Sepakan

Penyakit Sepak Bola Bernama APBD

428
×

Penyakit Sepak Bola Bernama APBD

Sebarkan artikel ini
Liga Indonesia.

Wacana penggunaan kembali APBD untuk membiayai klub-klub sepak bola kembali muncul dan membuka kotak pandora yang sudah tertutup sejak 2008.

Ketua Umum PSSI mengakui, ada perintah dari Presiden Joko Widodo untuk melakukan revisi tentang Peraturan Menteri Dalam Negeri (Permendagri).

Revisi Permendagri yang dimaksud adalah terkait larangan penggunaan dana APBD untuk membiayai klub sepak bola di kompetisi Liga 3.

“Beliau mendorong beberapa hal, salah satunya meminta Pak Mendagri (Tito Karnavian) merevisi aturan bahwa dana APBD bisa dipakai untuk Liga 3,” ujar Erick di Hotel Sultan, Jakarta Pusat, Selasa (15/8/2023).

Sontak, hal ini menuai kecaman keras dari para warganet atas wacana tersebut. Mereka menilai, masih banyak hal yang lebih bermanfaat ketimbang kembali mengambil dana APBD untuk membiayai sepak bola.

dan Dana APBD

Jauh sebelum bergulir di tahun 1994, Indonesia memiliki dua kompetisi sepak bola lokal, yakni liga amatir Perserikatan dan semi-pro Galatama.

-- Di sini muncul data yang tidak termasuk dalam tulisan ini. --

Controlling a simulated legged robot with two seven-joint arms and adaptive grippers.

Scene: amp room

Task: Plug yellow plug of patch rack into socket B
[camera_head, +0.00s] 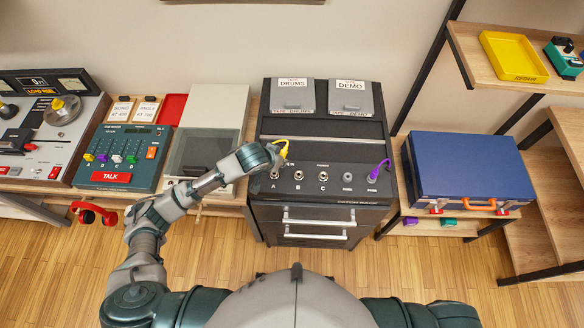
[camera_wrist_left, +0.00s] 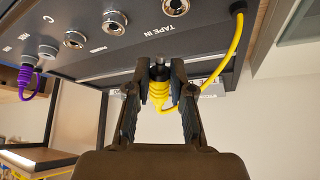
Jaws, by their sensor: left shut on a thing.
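The dark patch rack (camera_head: 318,205) stands in the middle of the head view, with a row of sockets on its sloped panel. Socket A (camera_head: 275,175), socket B (camera_head: 298,175) and socket C (camera_head: 323,176) are empty. My left gripper (camera_wrist_left: 160,75) is shut on the yellow plug (camera_wrist_left: 159,92), and its metal tip points at the panel. The plug is apart from the panel, nearest socket A (camera_wrist_left: 175,5); socket B also shows in the wrist view (camera_wrist_left: 115,22). The yellow cable (camera_head: 283,148) runs into the rack. My right gripper is out of view.
A purple plug (camera_head: 372,176) with its cable sits at the right end of the socket row, beside a grey socket (camera_head: 347,177). A blue case (camera_head: 468,172) stands right of the rack. A green keypad device (camera_head: 122,158) and a clear-lidded box (camera_head: 205,152) stand left.

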Perserikatan menjadi kejuaraan sepak bola perdana setahun setelah terbentuknya PSSI di tahun 1931. Sementara Galatama beru hadir di tahun 1979.

Perserikatan merupakan kompetisi yang bersifat kedaerahan sehingga tidak heran jika mendapatkan suntikan dana dari Pemerintah Daerah (Pemda) setempat. Klubnya pun bernama daerah seperti Persija Jakarta, Persib Bandung, dan Persebaya Surabaya.

Sementara itu, klub yang berkompetisi di Galatama berupaya untuk mendapatkan dana dari perusahaan tempatnya bernaung. Maka dari itu, nama klub mereka berbau perusahaan, seperti Petrokimia Putra, Semen Padang, dan Kramayudha Tiga Berlian.

Dua liga ini memiliki kekuatan dan kelemahannya masing-masing. Perserikatan memiliki jumlah pendukung besar dengan fanatisme kedaerahan yang kuat, tetapi dari segi manajemen kurang profesional karena hanya mengandalkan dukungan pemerintah daerah.

Sedangkan Galatama memiliki manajemen yang dikelola secara profesional dan mandiri, tetapi pertandingannya masih kurang menarik minat para pecinta sepak bola nasional.